Input records -
## Begin
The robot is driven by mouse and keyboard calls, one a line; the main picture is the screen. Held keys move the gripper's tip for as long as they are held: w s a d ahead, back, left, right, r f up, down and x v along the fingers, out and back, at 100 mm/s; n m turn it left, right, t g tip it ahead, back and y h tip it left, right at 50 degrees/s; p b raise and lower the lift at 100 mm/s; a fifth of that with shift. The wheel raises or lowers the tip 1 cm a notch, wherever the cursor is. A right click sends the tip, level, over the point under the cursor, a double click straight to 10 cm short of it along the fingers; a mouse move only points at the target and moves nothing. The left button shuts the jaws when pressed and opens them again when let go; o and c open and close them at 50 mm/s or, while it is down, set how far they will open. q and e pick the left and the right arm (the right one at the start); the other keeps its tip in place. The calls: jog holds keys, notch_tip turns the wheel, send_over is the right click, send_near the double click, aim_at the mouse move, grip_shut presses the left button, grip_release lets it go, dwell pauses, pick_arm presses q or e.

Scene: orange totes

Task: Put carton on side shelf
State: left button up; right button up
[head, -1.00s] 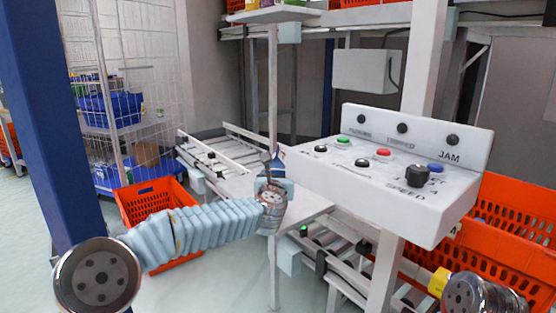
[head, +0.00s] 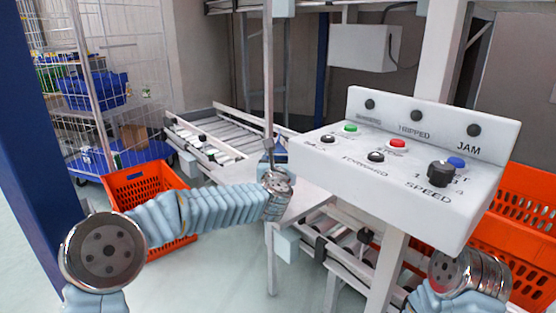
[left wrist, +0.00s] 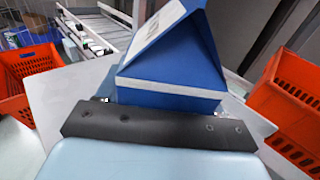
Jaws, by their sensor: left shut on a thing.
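A blue carton (left wrist: 175,65) with a white label and a slanted top fills the upper middle of the left wrist view. My left gripper (left wrist: 160,105) is shut on its near end. In the head view only a bit of the blue carton (head: 281,157) shows past my left gripper (head: 268,165). The white side shelf (head: 308,204) is a flat plate on a thin post, and it shows beneath the carton in the left wrist view (left wrist: 62,98). I cannot tell whether the carton touches it. My right wrist shows at the lower right, but its fingers are hidden.
A white control panel (head: 400,165) with several buttons stands right of the shelf. An orange tote (head: 145,190) is on the floor at left, and other orange totes (head: 510,235) are at right. A roller conveyor (head: 230,135) runs behind. A blue post (head: 30,170) stands at far left.

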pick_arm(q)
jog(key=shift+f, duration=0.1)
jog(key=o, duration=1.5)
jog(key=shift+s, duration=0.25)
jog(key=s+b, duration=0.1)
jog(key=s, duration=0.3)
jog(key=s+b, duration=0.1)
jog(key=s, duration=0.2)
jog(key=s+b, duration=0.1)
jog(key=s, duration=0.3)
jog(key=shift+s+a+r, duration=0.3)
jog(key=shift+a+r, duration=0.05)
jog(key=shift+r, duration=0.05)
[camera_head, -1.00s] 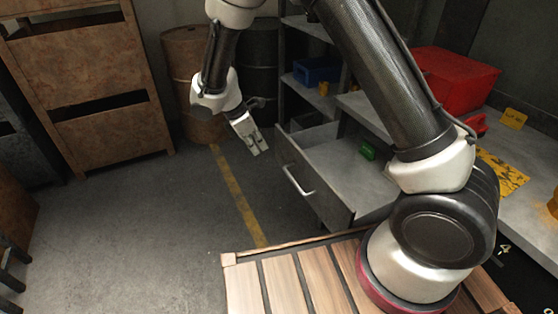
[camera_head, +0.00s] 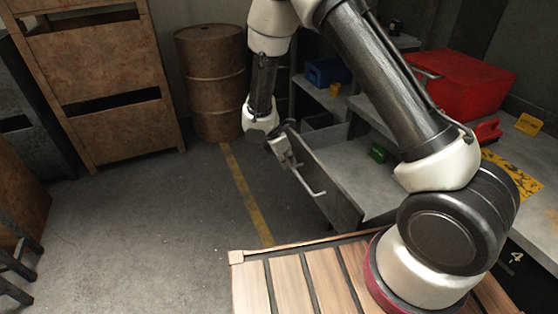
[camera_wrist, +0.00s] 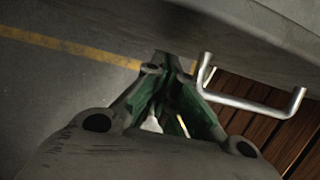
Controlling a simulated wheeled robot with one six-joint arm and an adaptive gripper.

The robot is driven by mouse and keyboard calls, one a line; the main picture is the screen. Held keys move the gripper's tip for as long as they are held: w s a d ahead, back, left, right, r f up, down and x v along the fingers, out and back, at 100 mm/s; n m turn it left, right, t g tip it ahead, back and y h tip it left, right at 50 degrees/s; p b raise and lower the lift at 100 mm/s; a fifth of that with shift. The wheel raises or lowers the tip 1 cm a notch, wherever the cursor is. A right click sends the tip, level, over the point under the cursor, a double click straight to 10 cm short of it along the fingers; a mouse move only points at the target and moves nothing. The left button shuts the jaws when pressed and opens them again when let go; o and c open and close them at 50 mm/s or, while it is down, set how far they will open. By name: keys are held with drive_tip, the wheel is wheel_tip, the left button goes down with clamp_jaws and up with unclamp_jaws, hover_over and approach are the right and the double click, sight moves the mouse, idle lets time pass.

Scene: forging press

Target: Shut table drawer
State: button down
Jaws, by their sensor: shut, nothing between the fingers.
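The grey table drawer (camera_head: 330,192) stands pulled out from the table (camera_head: 405,150), with its front facing left. Its silver bar handle (camera_head: 309,182) shows on the front. A green object (camera_head: 378,153) lies inside the drawer. My gripper (camera_head: 286,160) is shut and empty at the far end of the drawer front, close to it; I cannot tell whether it touches. In the wrist view my fingers (camera_wrist: 172,68) come together just left of the handle (camera_wrist: 250,103), below the drawer front (camera_wrist: 260,35).
A red toolbox (camera_head: 460,85) and yellow cards (camera_head: 515,172) are on the tabletop. A blue bin (camera_head: 327,71) sits on a shelf behind. A rusty barrel (camera_head: 211,80) and rusty cabinet (camera_head: 105,85) stand at the back left. The floor left of the drawer is clear.

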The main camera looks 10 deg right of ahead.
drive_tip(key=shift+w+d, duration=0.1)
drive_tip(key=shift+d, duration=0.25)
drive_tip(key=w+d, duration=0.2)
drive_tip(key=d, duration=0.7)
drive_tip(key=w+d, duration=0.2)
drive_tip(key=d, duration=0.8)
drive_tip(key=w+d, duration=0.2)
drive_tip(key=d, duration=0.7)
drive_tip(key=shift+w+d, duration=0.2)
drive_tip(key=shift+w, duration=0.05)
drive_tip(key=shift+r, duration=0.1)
## End
Task -
Everything from the first line of the entries through the line that contains "[left wrist, +0.00s]" is to be reproduced exactly, except the pictures.

Task output -
The robot is driven by mouse and keyboard calls, one a line; the main picture is the screen. Held keys move the gripper's tip for as long as they are held: w s a d ahead, back, left, right, r f up, down and x v along the fingers, out and back, at 100 mm/s; n m turn it left, right, t g tip it ahead, back and y h tip it left, right at 50 degrees/s; p b raise and lower the lift at 100 mm/s; a fifth of that with shift. The wheel raises or lowers the tip 1 cm a notch, wherever the cursor is. A right click sends the tip, level, over the point under the cursor, a double click straight to 10 cm short of it along the fingers; a mouse move only points at the target and moves nothing. The left button shuts the jaws when pressed and opens them again when let go; o and c open and close them at 50 mm/s or, while it is down, set how far they will open. q and e pick the left and the right arm (the right one at the start); the other keeps its tip in place. The calls: jog holds keys, notch_tip turns the wheel, send_over is the right click, send_near the double click, aim_at the mouse move, grip_shut presses the left button, grip_release lets it go, dwell pauses, pick_arm presses q or e.

Scene: orange totes

Task: Put carton on side shelf
State: left button up; right button up
[head, -1.00s] 
[head, +0.00s] 
[left wrist, +0.00s] 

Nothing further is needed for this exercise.